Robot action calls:
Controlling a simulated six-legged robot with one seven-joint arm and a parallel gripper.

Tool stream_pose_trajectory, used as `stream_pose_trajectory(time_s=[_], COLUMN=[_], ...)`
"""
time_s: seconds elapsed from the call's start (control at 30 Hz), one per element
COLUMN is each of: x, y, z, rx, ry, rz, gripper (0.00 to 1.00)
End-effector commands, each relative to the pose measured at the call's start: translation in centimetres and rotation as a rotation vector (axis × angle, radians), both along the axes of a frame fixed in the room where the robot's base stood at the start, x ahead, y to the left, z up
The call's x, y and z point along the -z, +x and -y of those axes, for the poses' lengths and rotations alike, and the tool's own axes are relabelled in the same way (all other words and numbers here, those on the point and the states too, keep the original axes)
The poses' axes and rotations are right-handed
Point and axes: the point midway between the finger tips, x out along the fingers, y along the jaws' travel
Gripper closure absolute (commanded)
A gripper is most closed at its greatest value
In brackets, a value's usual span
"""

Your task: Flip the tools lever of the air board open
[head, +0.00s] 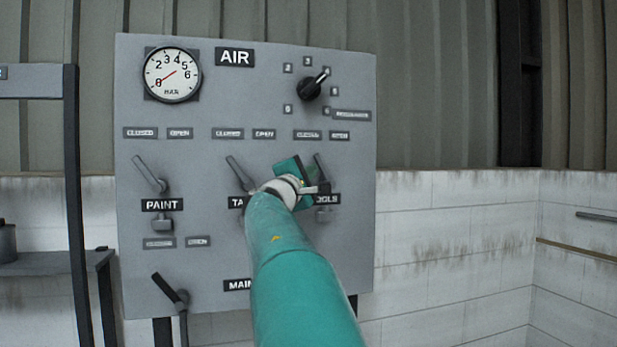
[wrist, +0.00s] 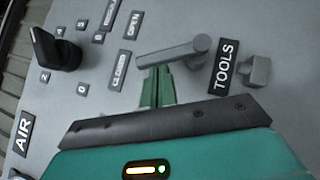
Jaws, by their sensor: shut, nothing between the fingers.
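The grey AIR board (head: 215,90) stands in front of me. Its TOOLS lever (head: 319,165) leans up and left, toward its CLOSED label (head: 307,135). In the wrist view the grey lever (wrist: 170,54) points at the CLOSED label (wrist: 119,70) side, away from the OPEN label (wrist: 134,25). My gripper (head: 322,188) is at the TOOLS lever and partly hides the TOOLS plate. In the wrist view its green fingers (wrist: 157,86) are shut and empty, on the CLOSED side of the lever. I cannot tell whether they touch it.
The TABLE-side lever (head: 238,170), partly labelled behind my arm, and the PAINT lever (head: 150,174) are to the left. The MAIN lever (head: 172,292) is lower left. A black regulator knob (head: 311,88) sits above TOOLS. A dark shelf (head: 50,263) stands at the left.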

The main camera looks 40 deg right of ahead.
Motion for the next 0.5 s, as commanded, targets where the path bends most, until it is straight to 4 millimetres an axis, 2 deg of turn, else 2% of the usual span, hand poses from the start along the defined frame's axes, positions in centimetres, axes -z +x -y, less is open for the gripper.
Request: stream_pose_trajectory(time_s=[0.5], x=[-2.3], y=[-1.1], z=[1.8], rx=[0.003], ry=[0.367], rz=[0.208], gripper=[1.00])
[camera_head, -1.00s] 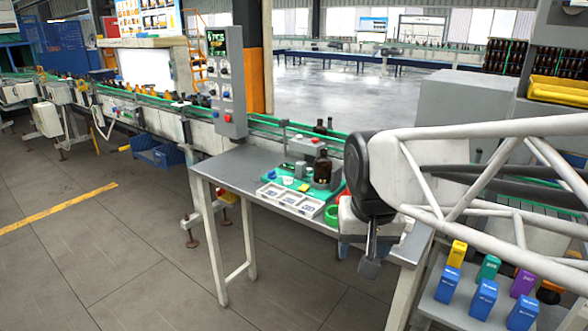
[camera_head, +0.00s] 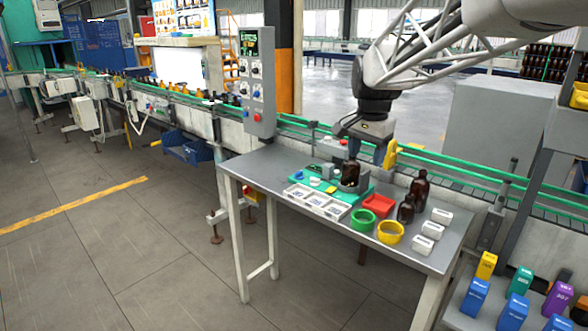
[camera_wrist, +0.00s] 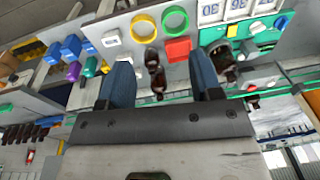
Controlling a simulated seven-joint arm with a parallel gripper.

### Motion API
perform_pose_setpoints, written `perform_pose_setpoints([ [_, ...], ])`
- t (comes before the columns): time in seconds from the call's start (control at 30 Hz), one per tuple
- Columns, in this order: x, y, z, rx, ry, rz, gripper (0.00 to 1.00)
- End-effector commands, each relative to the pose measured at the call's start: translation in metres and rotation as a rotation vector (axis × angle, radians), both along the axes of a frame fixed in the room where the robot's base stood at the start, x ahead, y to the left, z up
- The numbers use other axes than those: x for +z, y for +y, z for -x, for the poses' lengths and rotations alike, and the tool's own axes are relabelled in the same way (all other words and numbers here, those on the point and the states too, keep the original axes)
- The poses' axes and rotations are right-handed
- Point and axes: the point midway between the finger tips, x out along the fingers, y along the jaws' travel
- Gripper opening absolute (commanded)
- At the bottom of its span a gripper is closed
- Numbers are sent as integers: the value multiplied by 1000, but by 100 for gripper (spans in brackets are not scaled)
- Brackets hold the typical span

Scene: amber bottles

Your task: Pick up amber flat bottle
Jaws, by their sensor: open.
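Several amber bottles stand on the grey table. One dark amber bottle (camera_head: 350,174) sits on the green mat; it also shows in the wrist view (camera_wrist: 222,62), beside my right-hand finger. A taller bottle (camera_head: 419,189) and a smaller one (camera_head: 406,210) stand close together further right. That pair shows in the wrist view (camera_wrist: 153,62) between my blue fingers, but beyond them. I cannot tell for certain which bottle is the flat one. My gripper (camera_head: 370,152) is open and empty above the back of the table, near the mat bottle; its fingers also show in the wrist view (camera_wrist: 159,62).
White boxes (camera_head: 432,230) stand along the right edge. A white sectioned tray (camera_head: 318,202) lies at the front left. A conveyor (camera_head: 460,180) runs behind.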

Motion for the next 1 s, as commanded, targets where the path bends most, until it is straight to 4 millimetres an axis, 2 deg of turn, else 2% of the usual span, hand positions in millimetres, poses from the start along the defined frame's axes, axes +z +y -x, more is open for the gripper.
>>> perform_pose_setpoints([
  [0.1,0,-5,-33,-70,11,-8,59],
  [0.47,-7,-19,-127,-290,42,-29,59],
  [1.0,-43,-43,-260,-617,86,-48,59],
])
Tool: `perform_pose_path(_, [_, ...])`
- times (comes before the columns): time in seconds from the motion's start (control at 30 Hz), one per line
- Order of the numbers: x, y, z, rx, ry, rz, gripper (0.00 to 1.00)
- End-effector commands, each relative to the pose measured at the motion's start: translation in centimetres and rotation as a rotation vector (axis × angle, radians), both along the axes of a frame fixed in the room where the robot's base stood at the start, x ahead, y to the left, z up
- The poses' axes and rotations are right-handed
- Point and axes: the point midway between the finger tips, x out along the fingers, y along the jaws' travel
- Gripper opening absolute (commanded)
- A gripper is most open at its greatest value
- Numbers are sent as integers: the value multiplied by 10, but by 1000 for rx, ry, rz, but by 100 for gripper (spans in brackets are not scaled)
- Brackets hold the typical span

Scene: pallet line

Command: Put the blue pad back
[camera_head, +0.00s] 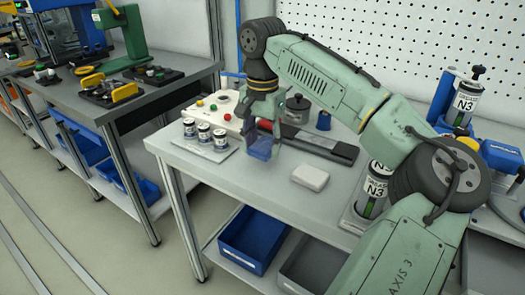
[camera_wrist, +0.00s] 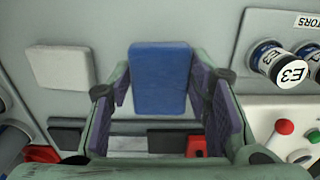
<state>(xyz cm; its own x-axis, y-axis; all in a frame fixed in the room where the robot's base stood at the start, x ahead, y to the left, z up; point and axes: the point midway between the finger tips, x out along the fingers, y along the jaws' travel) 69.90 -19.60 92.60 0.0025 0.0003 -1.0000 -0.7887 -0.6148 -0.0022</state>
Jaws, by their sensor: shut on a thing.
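The blue pad (camera_wrist: 160,78) is between the two fingers of my gripper (camera_wrist: 163,92) in the wrist view. It is a plain rounded block, with its broad face towards the wrist camera. In the head view the blue pad (camera_head: 258,148) hangs below my gripper (camera_head: 262,140), above the grey bench and apart from its top as far as I can tell. A white pad (camera_head: 310,177) lies on the bench to the right and nearer. It also shows at the left of the wrist view (camera_wrist: 60,66). A long dark tray (camera_head: 335,149) lies behind my gripper, partly hidden.
Several small labelled cans (camera_head: 204,134) stand on a pale plate left of my gripper. Behind is a white box with coloured buttons (camera_head: 215,107). A can marked N3 (camera_head: 364,205) stands at the right near my arm. The front of the bench is mostly clear.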

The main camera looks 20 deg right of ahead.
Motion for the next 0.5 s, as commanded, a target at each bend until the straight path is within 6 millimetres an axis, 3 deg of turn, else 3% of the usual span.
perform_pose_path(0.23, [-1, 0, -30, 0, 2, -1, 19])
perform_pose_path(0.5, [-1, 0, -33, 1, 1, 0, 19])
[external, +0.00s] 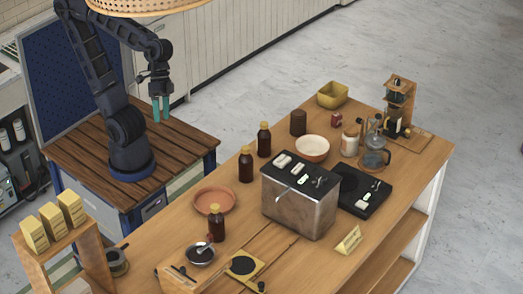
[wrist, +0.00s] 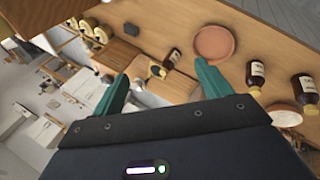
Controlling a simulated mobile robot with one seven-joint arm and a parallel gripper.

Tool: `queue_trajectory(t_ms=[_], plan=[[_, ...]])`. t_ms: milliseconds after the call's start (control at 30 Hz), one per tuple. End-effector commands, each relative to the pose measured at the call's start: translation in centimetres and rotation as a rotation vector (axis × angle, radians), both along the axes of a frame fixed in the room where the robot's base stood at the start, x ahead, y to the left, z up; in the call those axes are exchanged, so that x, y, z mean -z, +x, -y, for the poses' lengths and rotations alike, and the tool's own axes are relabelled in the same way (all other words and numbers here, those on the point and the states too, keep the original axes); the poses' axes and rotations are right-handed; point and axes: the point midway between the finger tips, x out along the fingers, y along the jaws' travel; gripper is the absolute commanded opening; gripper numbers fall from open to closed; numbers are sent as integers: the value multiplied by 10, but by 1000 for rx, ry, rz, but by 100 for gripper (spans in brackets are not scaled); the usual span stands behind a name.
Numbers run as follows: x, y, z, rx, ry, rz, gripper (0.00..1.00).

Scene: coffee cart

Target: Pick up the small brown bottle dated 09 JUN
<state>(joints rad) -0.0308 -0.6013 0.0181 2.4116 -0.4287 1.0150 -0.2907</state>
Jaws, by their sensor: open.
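Three small brown bottles with yellow caps and pale labels stand on the wooden cart top. In the external view one is near the front by the terracotta plate (external: 217,224), one is in the middle (external: 246,166), and one is farther back (external: 264,141). The wrist view also shows them: one left of the plate (wrist: 172,59), one right of it (wrist: 256,76), and one farther right (wrist: 303,88). The label dates are too small to read, so I cannot tell which is 09 JUN. My gripper (external: 160,108) is open and empty, well away from the bottles, above the dark side table.
A terracotta plate (external: 214,192) lies between the front and middle bottles. A metal coffee machine (external: 299,208) stands right of the bottles. A brown canister (external: 298,122) and a bowl (external: 312,148) are near the back bottle. A round wicker shade (external: 140,6) hangs above my arm.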

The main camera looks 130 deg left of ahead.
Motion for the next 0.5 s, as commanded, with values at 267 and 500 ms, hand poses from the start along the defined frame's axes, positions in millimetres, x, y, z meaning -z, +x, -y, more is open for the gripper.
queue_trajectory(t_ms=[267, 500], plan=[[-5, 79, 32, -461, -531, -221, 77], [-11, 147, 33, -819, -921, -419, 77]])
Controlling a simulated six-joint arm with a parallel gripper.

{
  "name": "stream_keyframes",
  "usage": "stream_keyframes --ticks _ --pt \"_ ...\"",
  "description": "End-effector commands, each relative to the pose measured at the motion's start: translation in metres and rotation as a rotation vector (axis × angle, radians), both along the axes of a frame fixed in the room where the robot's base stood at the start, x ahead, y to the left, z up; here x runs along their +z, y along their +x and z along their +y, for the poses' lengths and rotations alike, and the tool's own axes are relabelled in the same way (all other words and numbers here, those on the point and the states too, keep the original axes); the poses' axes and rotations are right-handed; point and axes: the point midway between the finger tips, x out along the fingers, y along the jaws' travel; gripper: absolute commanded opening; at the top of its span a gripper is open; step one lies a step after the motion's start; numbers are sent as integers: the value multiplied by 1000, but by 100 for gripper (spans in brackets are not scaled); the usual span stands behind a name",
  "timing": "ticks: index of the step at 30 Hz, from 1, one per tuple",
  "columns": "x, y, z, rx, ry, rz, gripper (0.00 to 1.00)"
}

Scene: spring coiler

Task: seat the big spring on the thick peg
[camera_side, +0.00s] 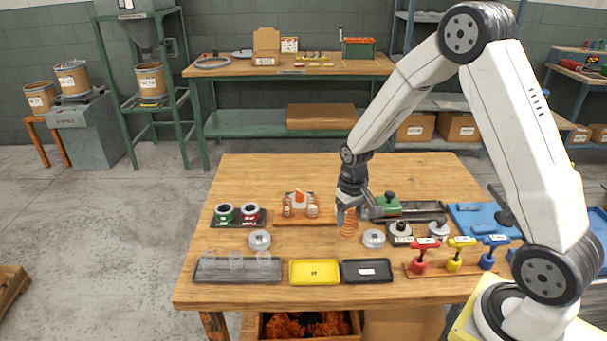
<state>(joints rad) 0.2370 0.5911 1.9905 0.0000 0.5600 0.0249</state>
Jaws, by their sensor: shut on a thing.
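My gripper (347,207) points down over the middle of the wooden table. It is shut on a copper-coloured coil spring (347,226), which hangs roughly upright below the fingers. I cannot tell whether the spring's lower end touches the table. A brown board (325,222) lies just left of and behind the spring, with a white holder, an orange piece and smaller copper coils on it. I cannot make out the thick peg for certain. Round silvery pieces stand on the table to the left (260,240) and just right (373,239) of the spring.
A grey tray with clear cups (210,272), a yellow tray (314,272) and a black tray (367,271) line the front edge. Red, yellow and blue-handled tools (455,262) stand at front right. A green-and-dark device (388,206) is close right of my gripper. The table's back is clear.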

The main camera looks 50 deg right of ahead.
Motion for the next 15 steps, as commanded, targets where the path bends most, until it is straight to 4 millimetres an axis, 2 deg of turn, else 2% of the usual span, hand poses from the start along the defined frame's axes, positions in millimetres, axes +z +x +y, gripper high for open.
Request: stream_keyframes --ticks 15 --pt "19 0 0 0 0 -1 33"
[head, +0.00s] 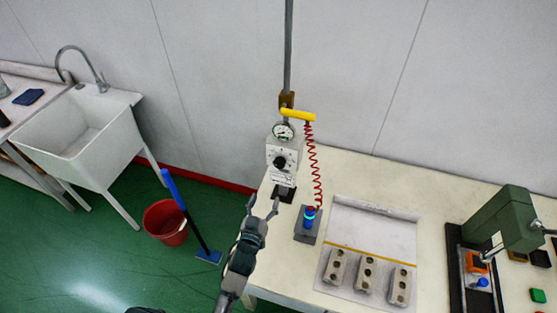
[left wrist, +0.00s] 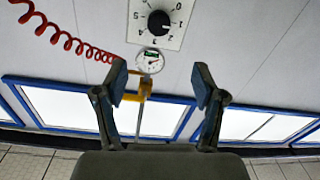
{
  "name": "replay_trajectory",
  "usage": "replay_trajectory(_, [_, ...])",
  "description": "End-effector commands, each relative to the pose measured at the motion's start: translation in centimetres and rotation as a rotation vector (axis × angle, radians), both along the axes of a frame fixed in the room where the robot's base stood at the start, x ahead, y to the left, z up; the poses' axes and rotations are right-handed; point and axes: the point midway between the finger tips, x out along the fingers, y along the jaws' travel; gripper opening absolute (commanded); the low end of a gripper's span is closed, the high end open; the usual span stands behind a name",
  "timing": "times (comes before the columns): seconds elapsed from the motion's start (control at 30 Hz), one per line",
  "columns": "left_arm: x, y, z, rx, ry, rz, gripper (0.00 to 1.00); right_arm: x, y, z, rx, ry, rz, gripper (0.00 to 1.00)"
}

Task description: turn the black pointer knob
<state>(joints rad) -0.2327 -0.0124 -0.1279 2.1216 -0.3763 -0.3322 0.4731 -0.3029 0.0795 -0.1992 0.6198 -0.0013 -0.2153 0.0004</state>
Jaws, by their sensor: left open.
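The black pointer knob (head: 280,162) sits on a grey-white control box (head: 290,148) below a round gauge (head: 284,131), at the table's left end. In the left wrist view the knob (left wrist: 159,22) shows near the top, amid a numbered dial plate (left wrist: 181,36). That view looks inverted, with the gauge (left wrist: 150,61) beneath the plate. My left gripper (head: 263,205) is open and empty, in front of and below the box, apart from the knob. Its two fingers (left wrist: 160,82) stand spread in the wrist view. My right gripper is not in view.
A yellow handle (head: 298,115) with a coiled red hose (head: 316,165) is beside the box. A blue-lit device (head: 308,222), several grey moulds (head: 367,276) and a green press (head: 503,222) stand on the cream table (head: 345,174). A red bucket (head: 166,223) and sink (head: 77,137) are left.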

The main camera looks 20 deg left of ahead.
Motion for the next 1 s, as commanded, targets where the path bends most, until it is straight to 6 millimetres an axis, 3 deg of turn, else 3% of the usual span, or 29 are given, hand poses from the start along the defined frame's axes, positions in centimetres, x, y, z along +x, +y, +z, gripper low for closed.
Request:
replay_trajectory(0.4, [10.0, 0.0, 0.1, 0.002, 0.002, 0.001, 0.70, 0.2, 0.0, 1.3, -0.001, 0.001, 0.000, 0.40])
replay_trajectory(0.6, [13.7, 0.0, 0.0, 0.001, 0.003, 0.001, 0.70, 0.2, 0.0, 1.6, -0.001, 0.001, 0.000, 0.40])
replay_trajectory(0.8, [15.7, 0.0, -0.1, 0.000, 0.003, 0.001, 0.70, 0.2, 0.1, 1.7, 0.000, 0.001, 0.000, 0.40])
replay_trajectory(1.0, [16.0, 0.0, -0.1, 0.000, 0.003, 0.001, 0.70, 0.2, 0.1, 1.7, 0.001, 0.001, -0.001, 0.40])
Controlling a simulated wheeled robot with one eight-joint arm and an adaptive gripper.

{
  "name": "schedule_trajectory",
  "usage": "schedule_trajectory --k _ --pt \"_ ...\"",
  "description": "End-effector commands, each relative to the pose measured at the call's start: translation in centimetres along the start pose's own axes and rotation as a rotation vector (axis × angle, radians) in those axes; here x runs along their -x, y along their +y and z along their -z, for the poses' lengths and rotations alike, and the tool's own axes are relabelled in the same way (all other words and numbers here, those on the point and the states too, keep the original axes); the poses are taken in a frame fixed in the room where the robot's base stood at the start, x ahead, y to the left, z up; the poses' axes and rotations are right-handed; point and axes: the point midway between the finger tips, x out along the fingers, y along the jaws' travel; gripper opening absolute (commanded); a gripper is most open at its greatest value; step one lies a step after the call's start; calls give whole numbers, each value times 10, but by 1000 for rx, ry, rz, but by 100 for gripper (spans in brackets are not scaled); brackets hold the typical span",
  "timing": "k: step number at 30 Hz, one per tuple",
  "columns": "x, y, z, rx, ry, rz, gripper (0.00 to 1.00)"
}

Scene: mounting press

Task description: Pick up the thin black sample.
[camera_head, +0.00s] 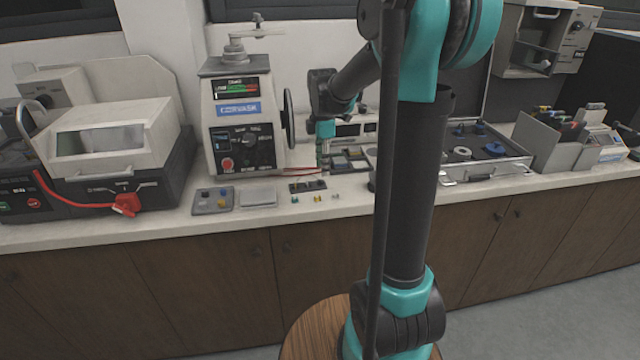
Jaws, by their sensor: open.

To do »
Search the entries for the word "targets" and gather every line where it appears.

Solution »
Motion for the next 0.5 s, as commanded, targets where the path bends most, until it is straight to 4 millimetres an axis, 2 deg of turn, else 2% of the usual span, hand poses from the start along the defined frame's axes, positions in centimetres, axes -z +x -y, less is open for the gripper.
Motion for the next 1 s, as commanded, targets where the path bends most, until it is straight to 4 millimetres an axis, 2 deg of turn, else 2% of the usual span, hand positions in millimetres, poses from the start along the defined frame's axes, axes +z +y -x, more is open for the gripper.
Motion for the next 15 steps, as commanded, targets where the path bends most, until it is straight to 4 millimetres an axis, 2 deg of turn, else 2% of the usual span, hand poses from the start along the defined frame's axes, positions in millimetres, axes +z +x +y, gripper high for open.
Motion for the next 1 s, as commanded, targets where the path bends most, until it is straight to 6 millimetres an axis, 3 deg of turn, else 3% of the usual span, or 29 are given, hand poses from the start along the defined frame's axes, positions in centimetres, x, y, z along +x, +y, +z, gripper low for closed.

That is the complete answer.